(Collected data)
◆ ◆ ◆ ◆ ◆
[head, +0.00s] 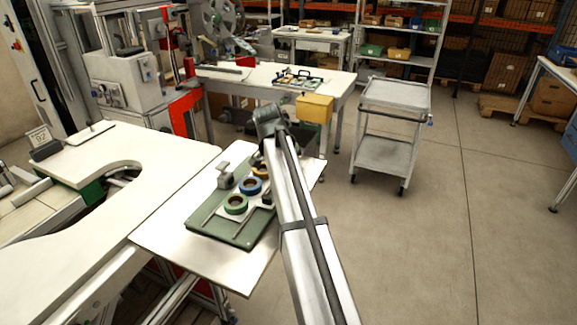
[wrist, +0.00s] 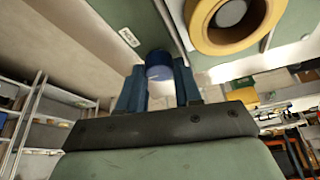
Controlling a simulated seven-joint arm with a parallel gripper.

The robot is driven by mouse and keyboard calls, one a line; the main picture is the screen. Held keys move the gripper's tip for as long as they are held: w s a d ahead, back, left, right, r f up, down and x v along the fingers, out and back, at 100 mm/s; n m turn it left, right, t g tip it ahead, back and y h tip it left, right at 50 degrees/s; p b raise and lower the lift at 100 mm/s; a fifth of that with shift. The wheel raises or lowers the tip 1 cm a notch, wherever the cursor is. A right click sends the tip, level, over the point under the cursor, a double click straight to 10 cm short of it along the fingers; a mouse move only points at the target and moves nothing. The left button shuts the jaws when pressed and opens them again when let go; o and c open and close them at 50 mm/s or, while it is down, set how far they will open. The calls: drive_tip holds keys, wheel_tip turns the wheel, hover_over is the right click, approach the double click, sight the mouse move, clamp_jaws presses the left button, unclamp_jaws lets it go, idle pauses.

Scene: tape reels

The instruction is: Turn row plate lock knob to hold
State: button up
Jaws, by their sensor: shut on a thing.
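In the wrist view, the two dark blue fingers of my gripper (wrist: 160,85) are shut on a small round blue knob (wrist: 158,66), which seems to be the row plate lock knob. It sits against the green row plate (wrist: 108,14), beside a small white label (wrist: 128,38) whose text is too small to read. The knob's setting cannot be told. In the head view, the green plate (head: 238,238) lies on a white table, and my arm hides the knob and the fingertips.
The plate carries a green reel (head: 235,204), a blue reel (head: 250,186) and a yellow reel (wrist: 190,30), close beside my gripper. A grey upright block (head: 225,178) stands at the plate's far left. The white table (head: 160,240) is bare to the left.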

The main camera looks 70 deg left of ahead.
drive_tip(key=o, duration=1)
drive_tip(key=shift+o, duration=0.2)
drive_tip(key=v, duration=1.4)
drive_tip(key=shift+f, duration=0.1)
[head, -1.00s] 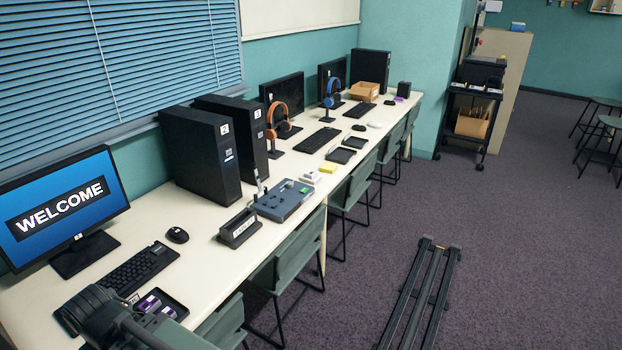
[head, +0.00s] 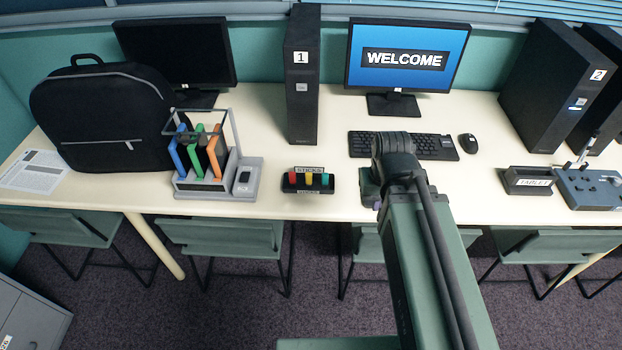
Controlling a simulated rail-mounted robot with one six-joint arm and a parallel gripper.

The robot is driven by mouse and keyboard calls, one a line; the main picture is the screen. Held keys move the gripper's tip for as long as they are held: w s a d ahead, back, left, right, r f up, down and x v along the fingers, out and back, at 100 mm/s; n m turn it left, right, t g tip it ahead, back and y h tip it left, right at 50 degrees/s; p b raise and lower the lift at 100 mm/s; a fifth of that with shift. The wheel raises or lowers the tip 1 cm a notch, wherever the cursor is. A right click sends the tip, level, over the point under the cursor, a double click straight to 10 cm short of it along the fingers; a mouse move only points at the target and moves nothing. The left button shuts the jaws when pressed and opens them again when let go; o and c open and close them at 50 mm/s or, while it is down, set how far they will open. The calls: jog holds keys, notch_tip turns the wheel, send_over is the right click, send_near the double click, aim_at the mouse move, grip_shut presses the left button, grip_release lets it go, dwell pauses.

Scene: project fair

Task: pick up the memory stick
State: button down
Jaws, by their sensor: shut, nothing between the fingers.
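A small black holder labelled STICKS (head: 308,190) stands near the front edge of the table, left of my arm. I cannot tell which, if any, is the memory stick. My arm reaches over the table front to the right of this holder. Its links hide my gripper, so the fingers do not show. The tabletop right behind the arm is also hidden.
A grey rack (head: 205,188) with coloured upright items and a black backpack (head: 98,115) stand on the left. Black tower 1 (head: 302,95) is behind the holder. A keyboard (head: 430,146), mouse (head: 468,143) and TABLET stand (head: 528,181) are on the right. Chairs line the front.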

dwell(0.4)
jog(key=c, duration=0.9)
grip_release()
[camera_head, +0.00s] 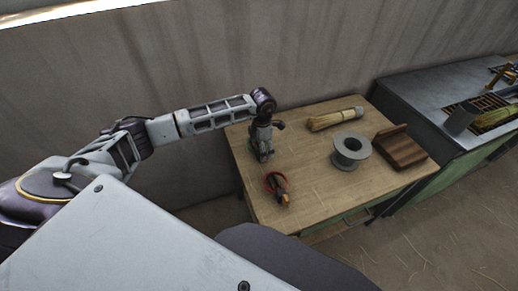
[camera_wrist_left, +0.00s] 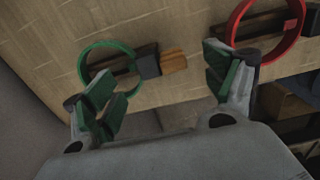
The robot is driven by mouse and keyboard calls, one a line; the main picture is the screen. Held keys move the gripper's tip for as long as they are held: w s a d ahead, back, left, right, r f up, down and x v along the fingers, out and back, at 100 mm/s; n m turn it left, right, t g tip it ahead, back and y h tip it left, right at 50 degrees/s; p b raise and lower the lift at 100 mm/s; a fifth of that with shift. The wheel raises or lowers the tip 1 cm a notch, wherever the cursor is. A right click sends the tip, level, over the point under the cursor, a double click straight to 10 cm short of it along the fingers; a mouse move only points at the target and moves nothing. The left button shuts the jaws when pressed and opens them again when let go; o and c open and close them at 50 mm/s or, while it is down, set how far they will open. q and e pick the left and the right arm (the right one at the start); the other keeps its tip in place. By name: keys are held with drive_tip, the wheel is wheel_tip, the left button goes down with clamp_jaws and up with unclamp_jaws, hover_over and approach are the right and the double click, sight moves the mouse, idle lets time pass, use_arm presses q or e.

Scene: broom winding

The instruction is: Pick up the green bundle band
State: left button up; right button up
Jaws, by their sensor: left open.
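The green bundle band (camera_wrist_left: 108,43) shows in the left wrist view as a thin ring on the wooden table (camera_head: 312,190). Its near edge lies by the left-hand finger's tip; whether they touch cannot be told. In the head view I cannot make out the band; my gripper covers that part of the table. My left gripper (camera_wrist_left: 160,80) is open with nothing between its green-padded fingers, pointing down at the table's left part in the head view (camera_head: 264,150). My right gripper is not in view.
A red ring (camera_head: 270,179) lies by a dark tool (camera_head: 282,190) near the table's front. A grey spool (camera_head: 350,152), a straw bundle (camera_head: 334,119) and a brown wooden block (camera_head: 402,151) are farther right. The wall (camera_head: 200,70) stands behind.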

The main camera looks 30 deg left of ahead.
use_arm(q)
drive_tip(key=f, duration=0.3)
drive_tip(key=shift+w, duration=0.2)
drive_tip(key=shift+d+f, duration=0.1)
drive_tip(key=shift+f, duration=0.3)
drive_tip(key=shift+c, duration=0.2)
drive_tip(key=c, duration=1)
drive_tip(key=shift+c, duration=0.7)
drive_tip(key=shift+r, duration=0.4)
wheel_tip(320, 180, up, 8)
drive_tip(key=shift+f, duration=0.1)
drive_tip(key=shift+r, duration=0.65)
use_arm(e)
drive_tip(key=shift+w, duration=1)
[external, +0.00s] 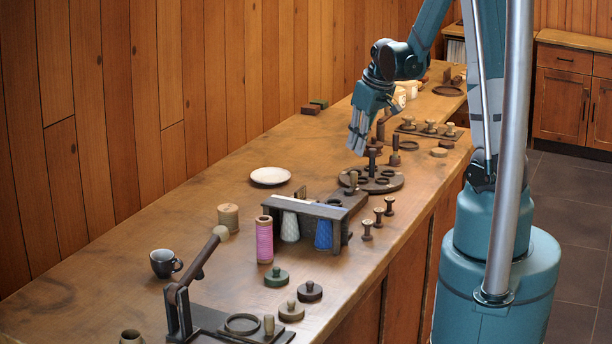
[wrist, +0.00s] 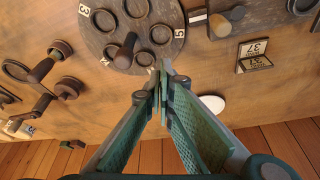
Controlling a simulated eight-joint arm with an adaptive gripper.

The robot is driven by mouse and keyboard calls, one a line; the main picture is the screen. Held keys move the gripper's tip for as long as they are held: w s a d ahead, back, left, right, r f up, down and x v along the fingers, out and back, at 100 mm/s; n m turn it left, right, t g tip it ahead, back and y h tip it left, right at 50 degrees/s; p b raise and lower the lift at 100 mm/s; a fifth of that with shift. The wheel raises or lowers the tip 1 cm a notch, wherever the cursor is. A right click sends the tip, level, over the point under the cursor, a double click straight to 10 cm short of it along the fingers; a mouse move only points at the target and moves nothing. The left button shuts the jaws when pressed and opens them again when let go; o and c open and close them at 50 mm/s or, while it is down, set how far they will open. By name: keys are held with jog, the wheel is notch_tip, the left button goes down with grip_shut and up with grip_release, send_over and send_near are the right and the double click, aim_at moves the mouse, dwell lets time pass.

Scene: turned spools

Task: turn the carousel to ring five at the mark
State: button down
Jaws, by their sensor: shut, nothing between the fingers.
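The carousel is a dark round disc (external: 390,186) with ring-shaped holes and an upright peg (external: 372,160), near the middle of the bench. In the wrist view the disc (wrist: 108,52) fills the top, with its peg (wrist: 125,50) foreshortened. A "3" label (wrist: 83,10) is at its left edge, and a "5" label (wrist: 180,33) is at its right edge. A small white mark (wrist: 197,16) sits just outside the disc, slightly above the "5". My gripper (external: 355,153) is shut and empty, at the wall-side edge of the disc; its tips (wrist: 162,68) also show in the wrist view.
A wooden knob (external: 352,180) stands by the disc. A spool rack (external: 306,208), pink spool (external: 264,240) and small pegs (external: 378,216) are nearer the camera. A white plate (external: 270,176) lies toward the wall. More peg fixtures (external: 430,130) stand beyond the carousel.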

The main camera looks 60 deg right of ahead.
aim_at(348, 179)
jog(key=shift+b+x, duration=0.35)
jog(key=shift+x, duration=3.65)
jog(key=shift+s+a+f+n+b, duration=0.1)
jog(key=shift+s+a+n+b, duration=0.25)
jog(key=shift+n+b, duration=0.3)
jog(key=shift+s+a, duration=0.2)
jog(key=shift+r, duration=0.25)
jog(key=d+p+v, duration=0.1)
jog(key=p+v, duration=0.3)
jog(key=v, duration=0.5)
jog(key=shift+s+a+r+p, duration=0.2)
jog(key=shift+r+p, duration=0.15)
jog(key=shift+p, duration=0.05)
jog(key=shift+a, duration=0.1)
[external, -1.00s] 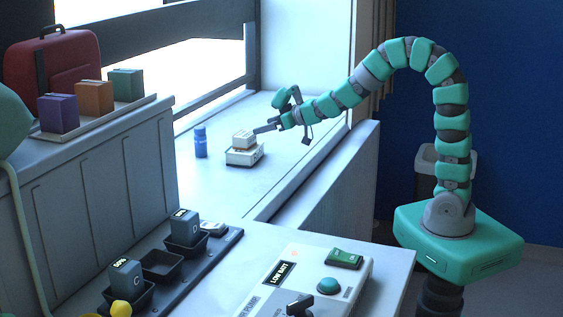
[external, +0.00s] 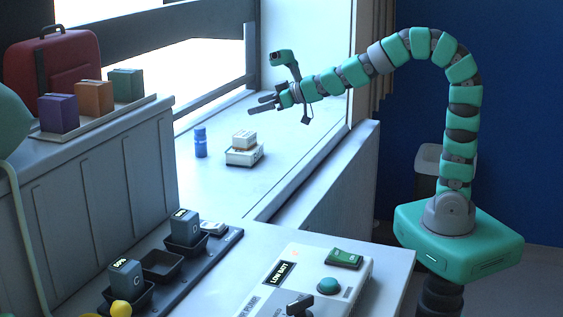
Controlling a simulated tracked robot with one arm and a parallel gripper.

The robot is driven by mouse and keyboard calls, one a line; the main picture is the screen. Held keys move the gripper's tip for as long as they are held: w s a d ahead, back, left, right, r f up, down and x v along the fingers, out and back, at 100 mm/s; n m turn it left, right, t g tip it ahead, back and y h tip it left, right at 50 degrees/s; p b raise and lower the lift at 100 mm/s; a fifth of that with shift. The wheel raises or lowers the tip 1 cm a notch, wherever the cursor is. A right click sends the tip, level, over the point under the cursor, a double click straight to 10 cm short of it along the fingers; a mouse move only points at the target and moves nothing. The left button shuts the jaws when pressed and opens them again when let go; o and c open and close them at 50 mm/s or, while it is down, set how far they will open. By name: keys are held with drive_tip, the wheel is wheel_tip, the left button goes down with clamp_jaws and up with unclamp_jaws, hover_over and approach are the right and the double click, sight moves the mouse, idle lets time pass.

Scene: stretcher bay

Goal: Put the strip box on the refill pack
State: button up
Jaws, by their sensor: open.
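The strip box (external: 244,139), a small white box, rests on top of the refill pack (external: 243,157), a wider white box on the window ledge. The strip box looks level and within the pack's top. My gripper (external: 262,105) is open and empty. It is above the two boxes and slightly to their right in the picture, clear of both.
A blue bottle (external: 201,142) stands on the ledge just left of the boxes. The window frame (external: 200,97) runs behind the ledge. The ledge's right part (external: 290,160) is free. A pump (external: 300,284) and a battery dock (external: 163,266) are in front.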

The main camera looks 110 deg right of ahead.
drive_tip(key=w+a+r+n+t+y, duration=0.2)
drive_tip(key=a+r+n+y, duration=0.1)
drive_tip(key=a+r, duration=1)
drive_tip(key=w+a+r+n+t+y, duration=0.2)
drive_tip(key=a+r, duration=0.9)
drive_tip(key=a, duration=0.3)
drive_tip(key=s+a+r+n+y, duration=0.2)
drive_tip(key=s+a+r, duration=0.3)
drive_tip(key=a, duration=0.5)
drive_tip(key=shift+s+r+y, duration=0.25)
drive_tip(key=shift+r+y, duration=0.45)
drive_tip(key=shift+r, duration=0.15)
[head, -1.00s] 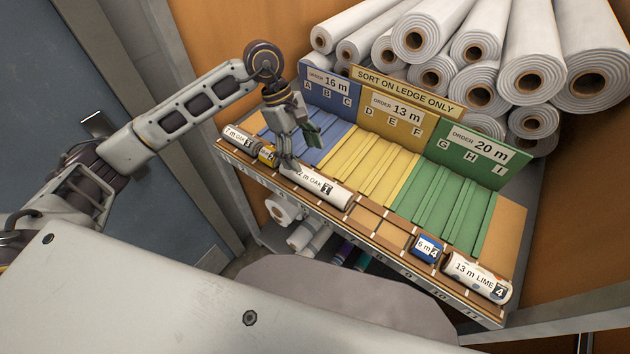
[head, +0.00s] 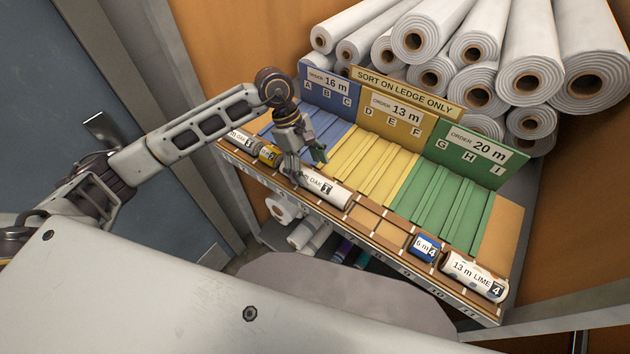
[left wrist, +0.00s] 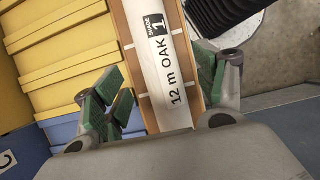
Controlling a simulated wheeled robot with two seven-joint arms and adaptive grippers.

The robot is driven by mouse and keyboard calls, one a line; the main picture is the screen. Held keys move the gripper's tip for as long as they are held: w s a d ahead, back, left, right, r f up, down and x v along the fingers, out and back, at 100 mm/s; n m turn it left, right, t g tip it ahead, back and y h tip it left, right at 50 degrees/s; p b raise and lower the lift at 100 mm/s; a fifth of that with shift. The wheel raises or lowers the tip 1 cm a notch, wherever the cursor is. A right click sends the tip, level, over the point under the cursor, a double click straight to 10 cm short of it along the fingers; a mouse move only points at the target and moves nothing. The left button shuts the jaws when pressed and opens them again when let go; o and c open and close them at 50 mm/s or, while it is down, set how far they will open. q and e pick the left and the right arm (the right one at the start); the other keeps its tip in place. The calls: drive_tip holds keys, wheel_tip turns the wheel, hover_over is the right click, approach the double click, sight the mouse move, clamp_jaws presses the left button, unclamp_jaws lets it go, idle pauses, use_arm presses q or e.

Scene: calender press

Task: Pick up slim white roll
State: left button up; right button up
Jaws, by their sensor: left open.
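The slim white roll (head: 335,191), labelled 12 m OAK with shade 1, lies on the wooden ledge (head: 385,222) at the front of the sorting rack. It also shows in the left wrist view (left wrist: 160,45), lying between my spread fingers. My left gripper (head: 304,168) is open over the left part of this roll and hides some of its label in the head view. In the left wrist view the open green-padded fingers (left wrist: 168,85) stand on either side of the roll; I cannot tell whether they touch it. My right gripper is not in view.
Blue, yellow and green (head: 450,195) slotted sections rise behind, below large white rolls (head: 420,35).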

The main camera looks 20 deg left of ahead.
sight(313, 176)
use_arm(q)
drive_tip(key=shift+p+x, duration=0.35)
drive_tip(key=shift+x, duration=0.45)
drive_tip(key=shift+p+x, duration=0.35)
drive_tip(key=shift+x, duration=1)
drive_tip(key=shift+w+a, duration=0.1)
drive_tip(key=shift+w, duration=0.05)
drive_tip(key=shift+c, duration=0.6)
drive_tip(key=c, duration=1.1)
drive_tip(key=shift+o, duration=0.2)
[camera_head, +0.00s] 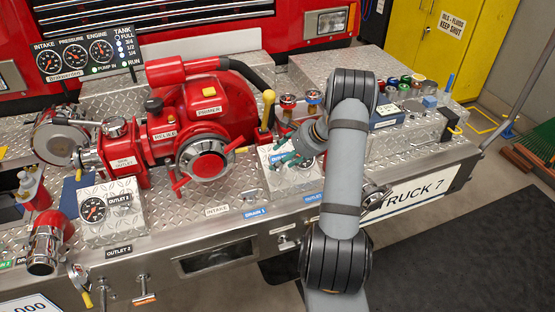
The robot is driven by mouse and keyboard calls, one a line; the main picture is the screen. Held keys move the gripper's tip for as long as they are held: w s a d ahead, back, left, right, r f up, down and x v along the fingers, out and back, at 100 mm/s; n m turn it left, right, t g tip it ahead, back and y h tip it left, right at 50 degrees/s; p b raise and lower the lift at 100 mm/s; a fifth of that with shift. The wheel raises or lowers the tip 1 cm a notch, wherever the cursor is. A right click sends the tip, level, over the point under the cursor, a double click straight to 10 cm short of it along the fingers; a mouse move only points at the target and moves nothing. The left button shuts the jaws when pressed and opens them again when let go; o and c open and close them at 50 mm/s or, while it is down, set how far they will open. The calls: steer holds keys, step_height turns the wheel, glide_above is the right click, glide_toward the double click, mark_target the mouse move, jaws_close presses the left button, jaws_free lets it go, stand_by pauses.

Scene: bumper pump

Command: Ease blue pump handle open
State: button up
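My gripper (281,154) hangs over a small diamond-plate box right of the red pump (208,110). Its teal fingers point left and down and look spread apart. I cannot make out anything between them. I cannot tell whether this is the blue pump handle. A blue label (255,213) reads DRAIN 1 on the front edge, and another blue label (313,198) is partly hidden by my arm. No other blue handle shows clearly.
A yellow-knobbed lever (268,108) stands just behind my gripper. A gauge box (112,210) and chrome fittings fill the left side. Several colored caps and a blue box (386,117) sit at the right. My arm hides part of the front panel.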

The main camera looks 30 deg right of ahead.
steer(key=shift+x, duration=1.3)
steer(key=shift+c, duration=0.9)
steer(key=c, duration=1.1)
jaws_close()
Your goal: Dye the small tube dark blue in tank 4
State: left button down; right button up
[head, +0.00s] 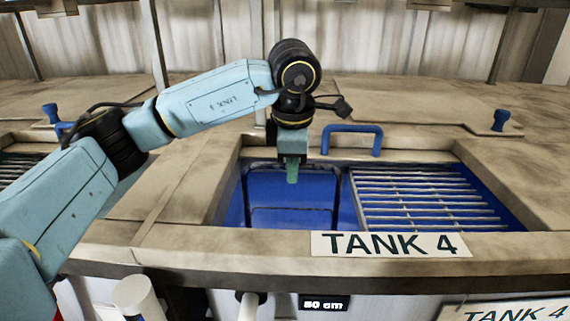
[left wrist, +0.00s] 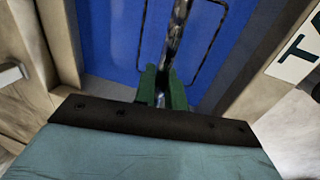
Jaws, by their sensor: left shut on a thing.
◆ ◆ ◆ ◆ ◆
Output the records above as they stand, from the first line to the line with "Controlling a simulated seven-joint", inclusive, and exclude the pictures.

| ANSWER FOR THE TASK |
[head, +0.00s] 
[wrist, +0.00s] 
Controlling a simulated seven-joint arm with a parallel gripper.

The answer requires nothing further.